= Exercise =
Make an exact copy of the listing below.

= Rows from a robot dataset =
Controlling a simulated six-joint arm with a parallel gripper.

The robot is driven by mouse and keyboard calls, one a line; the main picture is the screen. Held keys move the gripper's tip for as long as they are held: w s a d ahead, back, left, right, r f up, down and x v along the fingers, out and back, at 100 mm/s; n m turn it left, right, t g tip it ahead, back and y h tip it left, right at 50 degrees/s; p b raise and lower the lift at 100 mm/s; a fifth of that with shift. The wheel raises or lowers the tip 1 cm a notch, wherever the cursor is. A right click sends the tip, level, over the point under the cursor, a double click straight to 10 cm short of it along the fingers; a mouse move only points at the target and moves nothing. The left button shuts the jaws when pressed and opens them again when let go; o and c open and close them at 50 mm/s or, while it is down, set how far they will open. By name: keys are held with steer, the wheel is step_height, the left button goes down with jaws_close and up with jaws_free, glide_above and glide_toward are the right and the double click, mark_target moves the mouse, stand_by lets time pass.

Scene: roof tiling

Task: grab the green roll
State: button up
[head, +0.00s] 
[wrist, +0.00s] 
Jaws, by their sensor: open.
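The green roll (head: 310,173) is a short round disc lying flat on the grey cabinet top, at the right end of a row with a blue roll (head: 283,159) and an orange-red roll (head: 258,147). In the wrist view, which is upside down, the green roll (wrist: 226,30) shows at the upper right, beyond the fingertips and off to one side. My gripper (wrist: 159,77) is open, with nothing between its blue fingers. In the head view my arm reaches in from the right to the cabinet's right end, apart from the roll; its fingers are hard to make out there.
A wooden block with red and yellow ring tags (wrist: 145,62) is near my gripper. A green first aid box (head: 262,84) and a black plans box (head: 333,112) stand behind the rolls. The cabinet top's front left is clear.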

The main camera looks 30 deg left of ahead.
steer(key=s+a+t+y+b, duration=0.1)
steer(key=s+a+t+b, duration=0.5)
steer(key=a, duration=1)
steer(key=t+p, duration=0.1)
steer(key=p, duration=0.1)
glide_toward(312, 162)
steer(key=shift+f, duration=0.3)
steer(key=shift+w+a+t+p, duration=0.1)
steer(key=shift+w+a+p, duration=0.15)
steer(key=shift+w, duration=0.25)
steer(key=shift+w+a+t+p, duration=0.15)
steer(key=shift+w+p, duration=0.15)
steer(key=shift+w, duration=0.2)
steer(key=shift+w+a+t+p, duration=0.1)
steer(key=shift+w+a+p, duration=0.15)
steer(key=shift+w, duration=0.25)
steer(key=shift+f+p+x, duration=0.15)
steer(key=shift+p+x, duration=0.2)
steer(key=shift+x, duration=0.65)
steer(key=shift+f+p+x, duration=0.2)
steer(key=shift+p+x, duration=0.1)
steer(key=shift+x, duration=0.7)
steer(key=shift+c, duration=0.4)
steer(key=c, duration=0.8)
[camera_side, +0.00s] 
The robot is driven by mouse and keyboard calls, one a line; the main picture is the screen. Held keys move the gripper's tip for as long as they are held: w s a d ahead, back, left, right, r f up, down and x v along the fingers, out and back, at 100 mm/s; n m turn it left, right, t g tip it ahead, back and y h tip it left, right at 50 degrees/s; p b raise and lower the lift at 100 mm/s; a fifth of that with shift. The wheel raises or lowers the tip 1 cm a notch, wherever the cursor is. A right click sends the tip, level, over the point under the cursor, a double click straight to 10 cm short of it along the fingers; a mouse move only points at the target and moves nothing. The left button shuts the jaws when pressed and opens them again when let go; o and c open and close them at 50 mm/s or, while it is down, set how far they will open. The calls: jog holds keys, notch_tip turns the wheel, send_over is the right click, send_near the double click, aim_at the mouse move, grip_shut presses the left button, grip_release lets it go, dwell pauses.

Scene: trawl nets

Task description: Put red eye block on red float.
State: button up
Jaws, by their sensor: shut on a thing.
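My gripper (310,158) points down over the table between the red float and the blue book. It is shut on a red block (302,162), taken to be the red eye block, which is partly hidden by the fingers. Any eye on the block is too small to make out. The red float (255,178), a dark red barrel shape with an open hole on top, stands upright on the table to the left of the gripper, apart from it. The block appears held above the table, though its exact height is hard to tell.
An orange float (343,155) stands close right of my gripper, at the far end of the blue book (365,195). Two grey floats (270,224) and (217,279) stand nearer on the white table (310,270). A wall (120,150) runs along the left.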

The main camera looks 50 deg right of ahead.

= Reply to the exercise =
Controlling a simulated six-joint arm with a parallel gripper.

The robot is driven by mouse and keyboard calls, one a line; the main picture is the screen. Held keys move the gripper's tip for as long as they are held: w s a d ahead, back, left, right, r f up, down and x v along the fingers, out and back, at 100 mm/s; n m turn it left, right, t g tip it ahead, back and y h tip it left, right at 50 degrees/s; p b raise and lower the lift at 100 mm/s; a fifth of that with shift. The wheel raises or lowers the tip 1 cm a notch, wherever the cursor is. A right click sends the tip, level, over the point under the cursor, a double click straight to 10 cm short of it along the fingers; a mouse move only points at the target and moves nothing. The left button shuts the jaws when pressed and opens them again when let go; o and c open and close them at 50 mm/s or, while it is down, set how far they will open. By name: keys are held with steer, the wheel is step_height, the left button goes down with jaws_close and up with jaws_free, glide_above and glide_toward are the right and the double click, mark_target moves the mouse, stand_by lets time pass.

Scene: roof tiling

Task: grab the green roll
State: button up
[head, +0.00s] 
[wrist, +0.00s] 
Jaws, by their sensor: open.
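The green roll (head: 310,173) is a short round disc lying flat on the grey cabinet top, at the right end of a row with a blue roll (head: 283,159) and an orange-red roll (head: 258,147). In the wrist view, which is upside down, the green roll (wrist: 226,30) shows at the upper right, beyond the fingertips and off to one side. My gripper (wrist: 159,77) is open, with nothing between its blue fingers. In the head view my arm reaches in from the right to the cabinet's right end, apart from the roll; its fingers are hard to make out there.
A wooden block with red and yellow ring tags (wrist: 145,62) is near my gripper. A green first aid box (head: 262,84) and a black plans box (head: 333,112) stand behind the rolls. The cabinet top's front left is clear.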

The main camera looks 30 deg left of ahead.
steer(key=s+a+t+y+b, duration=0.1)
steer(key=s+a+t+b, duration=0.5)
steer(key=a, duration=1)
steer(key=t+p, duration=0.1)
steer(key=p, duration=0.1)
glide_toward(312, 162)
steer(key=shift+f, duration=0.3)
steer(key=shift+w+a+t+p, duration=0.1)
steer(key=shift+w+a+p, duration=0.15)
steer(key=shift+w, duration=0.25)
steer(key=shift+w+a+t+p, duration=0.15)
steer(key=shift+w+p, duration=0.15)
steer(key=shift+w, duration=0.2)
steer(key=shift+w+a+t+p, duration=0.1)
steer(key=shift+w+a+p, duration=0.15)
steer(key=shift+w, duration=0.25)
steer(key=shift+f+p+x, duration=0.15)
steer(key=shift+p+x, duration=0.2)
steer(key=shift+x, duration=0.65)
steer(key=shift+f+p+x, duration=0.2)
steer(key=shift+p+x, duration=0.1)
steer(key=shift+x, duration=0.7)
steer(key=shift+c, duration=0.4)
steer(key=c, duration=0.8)
[camera_side, +0.00s] 
The robot is driven by mouse and keyboard calls, one a line; the main picture is the screen. Held keys move the gripper's tip for as long as they are held: w s a d ahead, back, left, right, r f up, down and x v along the fingers, out and back, at 100 mm/s; n m turn it left, right, t g tip it ahead, back and y h tip it left, right at 50 degrees/s; p b raise and lower the lift at 100 mm/s; a fifth of that with shift. The wheel raises or lowers the tip 1 cm a notch, wherever the cursor is. A right click sends the tip, level, over the point under the cursor, a double click straight to 10 cm short of it along the fingers; a mouse move only points at the target and moves nothing. The left button shuts the jaws when pressed and opens them again when let go; o and c open and close them at 50 mm/s or, while it is down, set how far they will open. The calls: jog holds keys, notch_tip turns the wheel, send_over is the right click, send_near the double click, aim_at the mouse move, grip_shut presses the left button, grip_release lets it go, dwell pauses.

Scene: trawl nets

Task description: Put red eye block on red float.
State: button up
Jaws, by their sensor: shut on a thing.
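My gripper (310,158) points down over the table between the red float and the blue book. It is shut on a red block (302,162), taken to be the red eye block, which is partly hidden by the fingers. Any eye on the block is too small to make out. The red float (255,178), a dark red barrel shape with an open hole on top, stands upright on the table to the left of the gripper, apart from it. The block appears held above the table, though its exact height is hard to tell.
An orange float (343,155) stands close right of my gripper, at the far end of the blue book (365,195). Two grey floats (270,224) and (217,279) stand nearer on the white table (310,270). A wall (120,150) runs along the left.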

The main camera looks 50 deg right of ahead.

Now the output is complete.